Work instructions: Quote the listing below in full and exactly as written, but omit every picture.

Items:

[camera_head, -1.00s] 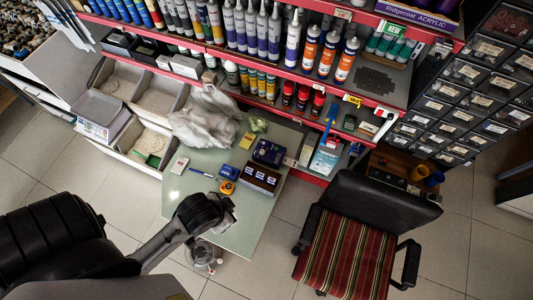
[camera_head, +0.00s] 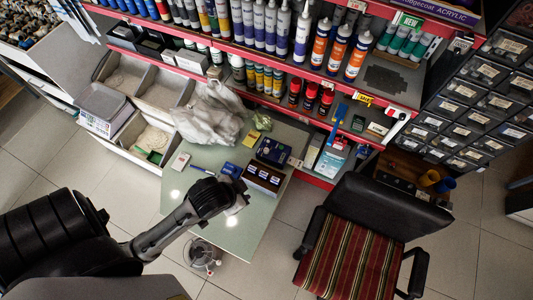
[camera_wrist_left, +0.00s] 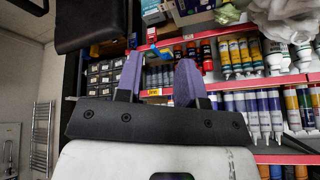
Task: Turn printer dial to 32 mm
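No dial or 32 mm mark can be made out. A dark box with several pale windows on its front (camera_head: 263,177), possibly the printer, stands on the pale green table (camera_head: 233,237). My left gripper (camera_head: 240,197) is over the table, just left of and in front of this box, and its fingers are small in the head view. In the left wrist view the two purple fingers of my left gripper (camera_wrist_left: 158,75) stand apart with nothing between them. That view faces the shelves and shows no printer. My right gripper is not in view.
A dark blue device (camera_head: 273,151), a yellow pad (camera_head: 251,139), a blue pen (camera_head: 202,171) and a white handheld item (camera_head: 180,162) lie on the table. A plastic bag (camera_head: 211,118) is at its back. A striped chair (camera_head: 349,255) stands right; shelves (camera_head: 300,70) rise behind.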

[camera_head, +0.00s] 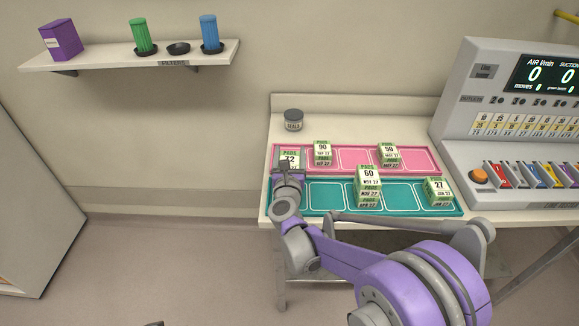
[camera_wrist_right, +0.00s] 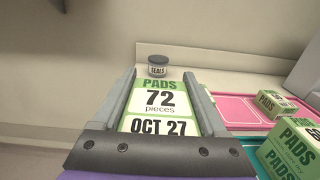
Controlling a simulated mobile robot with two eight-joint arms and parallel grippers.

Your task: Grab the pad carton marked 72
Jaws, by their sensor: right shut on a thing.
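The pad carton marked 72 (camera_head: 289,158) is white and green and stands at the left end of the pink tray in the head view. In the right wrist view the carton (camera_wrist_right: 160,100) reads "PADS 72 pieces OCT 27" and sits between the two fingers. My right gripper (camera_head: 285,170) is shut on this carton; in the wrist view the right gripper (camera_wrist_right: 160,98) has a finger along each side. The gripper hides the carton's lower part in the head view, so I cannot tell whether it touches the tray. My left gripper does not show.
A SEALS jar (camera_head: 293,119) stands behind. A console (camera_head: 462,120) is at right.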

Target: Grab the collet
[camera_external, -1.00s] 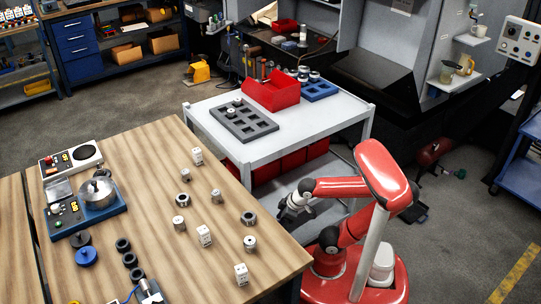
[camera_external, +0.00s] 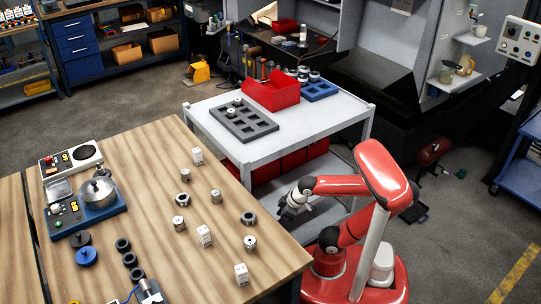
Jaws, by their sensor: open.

Answer to this problem:
[camera_head, -1.00s] 
[camera_head, +0.00s] 
[camera_wrist_left, +0.00s] 
Task: Turn printer dial to 32 mm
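No dial or 32 mm mark can be made out. A dark box with several pale windows on its front (camera_head: 263,177), possibly the printer, stands on the pale green table (camera_head: 233,237). My left gripper (camera_head: 240,197) is over the table, just left of and in front of this box, and its fingers are small in the head view. In the left wrist view the two purple fingers of my left gripper (camera_wrist_left: 158,75) stand apart with nothing between them. That view faces the shelves and shows no printer. My right gripper is not in view.
A dark blue device (camera_head: 273,151), a yellow pad (camera_head: 251,139), a blue pen (camera_head: 202,171) and a white handheld item (camera_head: 180,162) lie on the table. A plastic bag (camera_head: 211,118) is at its back. A striped chair (camera_head: 349,255) stands right; shelves (camera_head: 300,70) rise behind.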

[camera_head, +0.00s] 
[camera_wrist_right, +0.00s] 
Controlling a simulated mobile robot with two eight-joint arms and parallel grippers.

Your task: Grab the pad carton marked 72
Jaws, by their sensor: right shut on a thing.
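The pad carton marked 72 (camera_head: 289,158) is white and green and stands at the left end of the pink tray in the head view. In the right wrist view the carton (camera_wrist_right: 160,100) reads "PADS 72 pieces OCT 27" and sits between the two fingers. My right gripper (camera_head: 285,170) is shut on this carton; in the wrist view the right gripper (camera_wrist_right: 160,98) has a finger along each side. The gripper hides the carton's lower part in the head view, so I cannot tell whether it touches the tray. My left gripper does not show.
A SEALS jar (camera_head: 293,119) stands behind. A console (camera_head: 462,120) is at right.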

Target: Grab the collet
[camera_external, -1.00s] 
[camera_external, +0.00s] 
Jaws, by their sensor: open.

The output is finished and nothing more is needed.